In the present research work, spatial extent and magnitude of arsenic contamination is illustrated through GIS and geostatistical tool at micro-level. And an association between groundwater depth and arsenic contamination is described. Results of the research showed majority of the people living in arsenic-affected areas had poor socioeconomic status, were illiterate, and worked in agricultural farming or physical labour. The central and small areas of the Karimpur block’s north-east portion have the highest concentration of arsenic. The majority of the hotspot communities can be found in the Karimpur-II block’s south and north-east. In the Karimpur block, the geographical variability of groundwater arsenic distribution is severe at extremely shallow depths, with variability rising at shorter distances in alluvial aquifers. These local-scale patterns in arsenic distributions may be influenced by regional geologic-geomorphic properties of the Karimpur block, according to spatial patterns of arsenic concentrations in shallow wells. The current study focuses solely on the state of arsenic pollution in groundwater in the year in concern. Due to a lack of systematic data at the micro level, the current study is unable to describe in depth the region’s health concerns and other issues.
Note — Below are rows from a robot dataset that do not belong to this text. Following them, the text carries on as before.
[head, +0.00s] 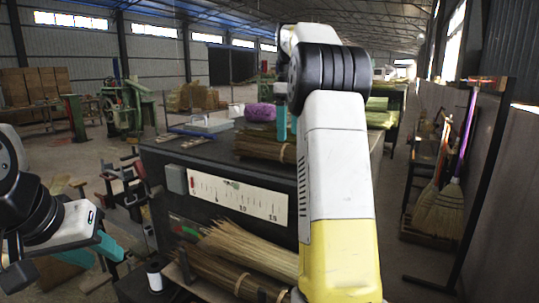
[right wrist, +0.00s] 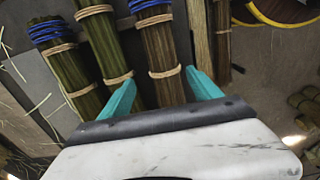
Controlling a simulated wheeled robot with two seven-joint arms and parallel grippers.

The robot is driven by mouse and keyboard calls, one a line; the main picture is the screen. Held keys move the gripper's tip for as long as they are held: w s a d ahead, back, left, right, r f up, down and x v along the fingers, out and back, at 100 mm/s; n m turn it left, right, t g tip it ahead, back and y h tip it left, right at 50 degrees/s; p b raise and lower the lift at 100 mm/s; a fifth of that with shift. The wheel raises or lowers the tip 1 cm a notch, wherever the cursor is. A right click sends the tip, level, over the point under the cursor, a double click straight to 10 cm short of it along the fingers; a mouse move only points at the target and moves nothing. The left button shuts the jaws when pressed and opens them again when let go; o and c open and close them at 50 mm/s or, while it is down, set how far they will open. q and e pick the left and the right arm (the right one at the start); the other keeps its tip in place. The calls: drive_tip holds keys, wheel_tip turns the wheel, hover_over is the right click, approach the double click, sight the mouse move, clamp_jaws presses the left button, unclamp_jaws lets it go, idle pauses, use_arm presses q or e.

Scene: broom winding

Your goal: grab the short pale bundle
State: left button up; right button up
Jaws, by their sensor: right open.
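In the right wrist view my right gripper (right wrist: 163,92) is open, its two teal fingers apart. The end of a brown bundle (right wrist: 160,50) with blue and tan ties lies between and beyond the fingertips; I cannot tell whether they touch it. A paler, tan bundle (right wrist: 199,35) lies just right of it, its lower end hidden by the right finger. I cannot tell for certain which is the short pale bundle. In the head view my right gripper (head: 287,122) is over the dark bench, partly hidden by my arm. My left gripper (head: 98,250) is low at the left, away from the bench.
Two greenish bundles (right wrist: 98,40) (right wrist: 58,50) lie left of the brown one. In the head view tied stalks (head: 262,148) lie on the bench (head: 165,150), near a purple bundle (head: 260,112). Long pale stalks (head: 250,246) lie below the ruler. Brooms (head: 440,208) stand at the right.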

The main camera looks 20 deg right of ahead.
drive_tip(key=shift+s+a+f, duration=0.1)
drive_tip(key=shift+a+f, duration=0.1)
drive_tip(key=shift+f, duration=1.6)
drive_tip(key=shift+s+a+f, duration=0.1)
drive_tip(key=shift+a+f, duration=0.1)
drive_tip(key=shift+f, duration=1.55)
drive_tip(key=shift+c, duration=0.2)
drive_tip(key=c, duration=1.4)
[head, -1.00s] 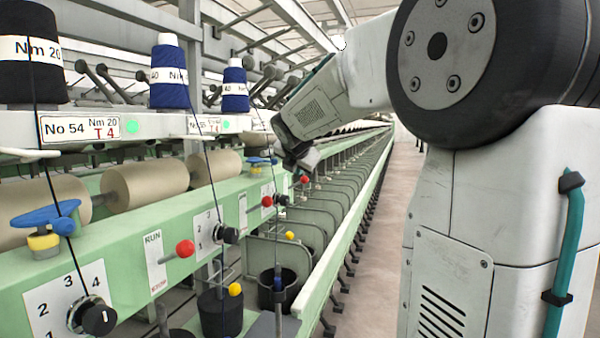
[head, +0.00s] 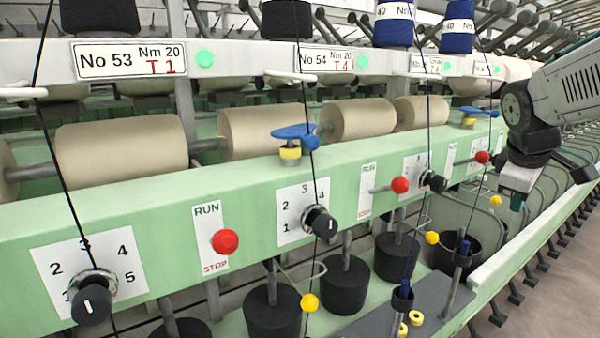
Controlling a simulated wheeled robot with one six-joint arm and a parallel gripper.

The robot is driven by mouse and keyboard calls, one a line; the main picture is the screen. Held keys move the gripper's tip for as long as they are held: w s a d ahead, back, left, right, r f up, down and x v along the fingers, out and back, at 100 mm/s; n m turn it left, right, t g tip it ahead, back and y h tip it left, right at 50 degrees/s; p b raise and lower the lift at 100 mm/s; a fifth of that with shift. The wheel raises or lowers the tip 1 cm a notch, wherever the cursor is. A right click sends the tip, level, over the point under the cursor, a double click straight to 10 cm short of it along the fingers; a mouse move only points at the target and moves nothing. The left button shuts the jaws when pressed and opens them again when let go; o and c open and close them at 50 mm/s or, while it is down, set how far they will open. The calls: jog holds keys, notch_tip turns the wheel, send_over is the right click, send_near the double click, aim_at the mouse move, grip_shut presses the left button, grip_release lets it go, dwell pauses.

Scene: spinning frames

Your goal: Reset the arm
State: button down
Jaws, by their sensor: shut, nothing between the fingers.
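My arm (head: 575,85) comes in from the right edge of the head view. Its wrist bends down, and my gripper (head: 518,200) hangs at the right, in front of the green machine rail and above the grey dividers. The gripper looks small and dark-tipped here. No object shows in it. Its fingers are shut and point downward, apart from the red knob (head: 482,157) to their left.
The green spinning frame (head: 150,220) fills most of the view. It has dials (head: 92,300), a red RUN/STOP knob (head: 225,242), beige rollers (head: 120,158) and taut dark yarns. Black cans (head: 345,285) stand below. Bare floor (head: 560,290) is free at lower right.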

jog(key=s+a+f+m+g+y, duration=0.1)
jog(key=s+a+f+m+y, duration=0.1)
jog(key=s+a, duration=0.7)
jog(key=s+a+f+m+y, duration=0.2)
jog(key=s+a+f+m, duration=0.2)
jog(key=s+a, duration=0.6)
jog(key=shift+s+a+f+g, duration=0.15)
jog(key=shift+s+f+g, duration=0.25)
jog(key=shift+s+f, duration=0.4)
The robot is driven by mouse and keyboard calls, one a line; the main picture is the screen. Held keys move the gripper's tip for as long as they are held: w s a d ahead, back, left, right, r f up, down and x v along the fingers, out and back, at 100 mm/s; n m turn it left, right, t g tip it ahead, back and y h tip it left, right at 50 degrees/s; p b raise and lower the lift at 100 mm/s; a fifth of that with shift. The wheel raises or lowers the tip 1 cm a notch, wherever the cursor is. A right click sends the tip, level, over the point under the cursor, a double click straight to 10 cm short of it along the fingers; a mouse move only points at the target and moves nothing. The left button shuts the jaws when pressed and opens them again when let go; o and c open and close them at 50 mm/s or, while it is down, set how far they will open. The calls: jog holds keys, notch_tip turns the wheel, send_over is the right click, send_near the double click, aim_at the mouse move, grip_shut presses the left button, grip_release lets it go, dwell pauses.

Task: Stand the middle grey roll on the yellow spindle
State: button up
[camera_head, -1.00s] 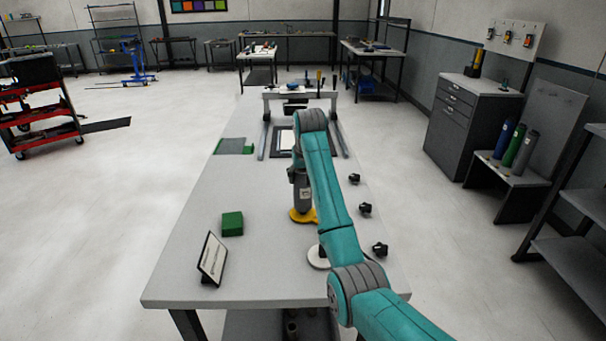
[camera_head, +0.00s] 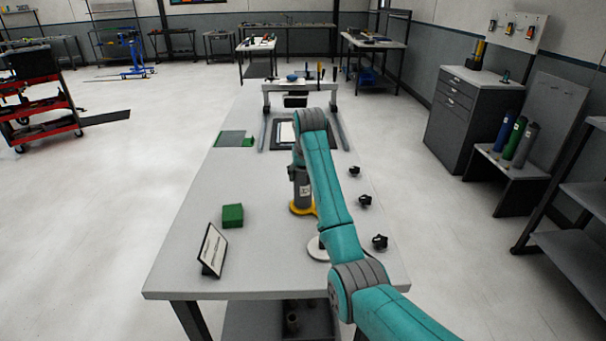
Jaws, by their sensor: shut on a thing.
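A grey roll (camera_head: 303,195) stands upright over the yellow spindle's base (camera_head: 300,209) on the long white table. My gripper (camera_head: 299,176) is at its top, shut on the roll. The roll covers the spindle's post, and the roll's lower end overlaps the yellow base in this view. I cannot tell whether it touches the base. My teal arm hides part of the right side of both. A pale round base (camera_head: 316,249) is on the table nearer to me, partly behind my arm.
A green block (camera_head: 232,216) and a tilted sign (camera_head: 213,250) stand on the table to the left. Several black knobs (camera_head: 365,202) line the right side. A metal frame (camera_head: 300,86) spans the far end. Blue, green and grey rolls (camera_head: 524,147) stand on a right-hand bench.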

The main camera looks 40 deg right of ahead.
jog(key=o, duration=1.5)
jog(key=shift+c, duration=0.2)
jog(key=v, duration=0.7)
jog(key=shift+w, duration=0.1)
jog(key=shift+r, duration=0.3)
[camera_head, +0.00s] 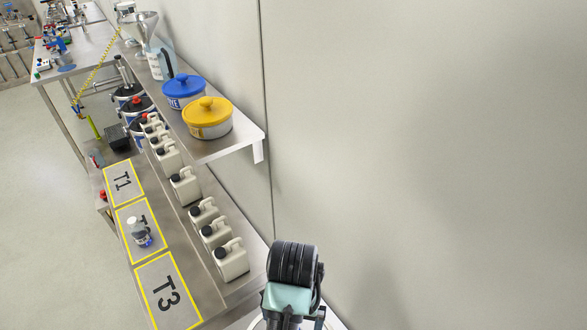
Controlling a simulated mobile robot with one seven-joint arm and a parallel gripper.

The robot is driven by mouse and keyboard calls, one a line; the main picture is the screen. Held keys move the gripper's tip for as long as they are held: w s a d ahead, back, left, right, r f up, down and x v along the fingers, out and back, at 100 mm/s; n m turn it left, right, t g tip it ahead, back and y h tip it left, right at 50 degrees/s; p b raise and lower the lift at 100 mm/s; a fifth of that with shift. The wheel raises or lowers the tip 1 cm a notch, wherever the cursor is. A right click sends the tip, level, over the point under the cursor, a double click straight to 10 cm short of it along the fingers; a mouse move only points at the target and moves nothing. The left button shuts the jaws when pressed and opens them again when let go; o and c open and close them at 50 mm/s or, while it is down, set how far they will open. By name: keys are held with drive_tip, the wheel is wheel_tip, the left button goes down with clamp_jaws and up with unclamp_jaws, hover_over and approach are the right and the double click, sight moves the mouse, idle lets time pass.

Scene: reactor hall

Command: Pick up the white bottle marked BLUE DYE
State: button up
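A small bottle (139,232) with a pale top and a dark bluish lower part stands in the yellow-framed T2 area of the bench. Its label is too small to read. Several off-white jugs with black caps stand in a row along the wall side of the bench; the nearest jug (232,261) is at the lower right of the row. No BLUE DYE marking is legible on any of them. Part of my arm shows at the bottom centre, right of the bench, but no gripper fingers are visible.
The T1 area (108,191) and T3 area (185,312) look empty. A wall shelf (236,146) overhangs the far bench, carrying a blue-lidded pot (184,93), a yellow-lidded pot (207,120) and a funnel (141,24). A bare wall (430,130) fills the right.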

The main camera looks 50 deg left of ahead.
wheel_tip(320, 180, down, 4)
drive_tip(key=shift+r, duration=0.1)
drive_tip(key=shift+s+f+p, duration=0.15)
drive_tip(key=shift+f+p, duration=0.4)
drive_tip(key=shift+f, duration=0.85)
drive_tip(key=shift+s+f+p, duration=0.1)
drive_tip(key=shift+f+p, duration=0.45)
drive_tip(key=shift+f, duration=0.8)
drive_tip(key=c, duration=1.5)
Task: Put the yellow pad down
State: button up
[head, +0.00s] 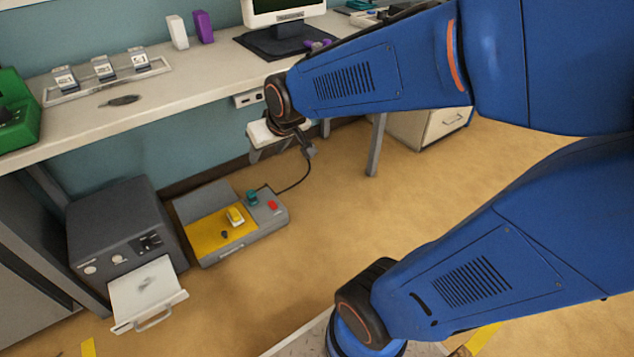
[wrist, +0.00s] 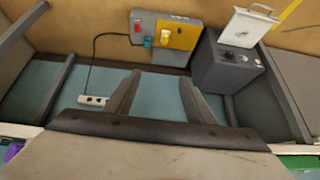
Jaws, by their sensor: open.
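A flat yellow pad (head: 209,235) covers the left part of the top of a low grey control box (head: 205,198) on the floor. A small yellow-and-white block (head: 235,216) and a small dark knob sit on it. The yellow pad also shows in the wrist view (wrist: 184,37), near the top. My gripper (head: 283,150) is below the bench edge, above and apart from the control box. In the wrist view my gripper (wrist: 159,76) has its two fingers spread with nothing between them.
A teal knob (head: 252,197) and a red button (head: 272,205) are on the box's right part, with a black cable to a wall socket. A dark grey cabinet (head: 120,225) with an open tray (head: 146,291) stands left. The bench (head: 195,75) overhangs; floor to the right is clear.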

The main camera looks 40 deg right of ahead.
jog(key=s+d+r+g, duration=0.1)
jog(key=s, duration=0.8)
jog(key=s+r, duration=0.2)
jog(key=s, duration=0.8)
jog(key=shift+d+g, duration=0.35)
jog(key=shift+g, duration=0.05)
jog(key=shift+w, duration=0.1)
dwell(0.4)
More information on the geographical correlation and variability of arsenic concentrations in alluvial aquifers will be gathered using a detailed geostatistical investigation of arsenic distributions. More thorough statistical investigations should be carried out to identify other continuous and categorical factors that are strongly correlated with arsenic and may be added into geostatistical arsenic prediction models at both the local and regional levels.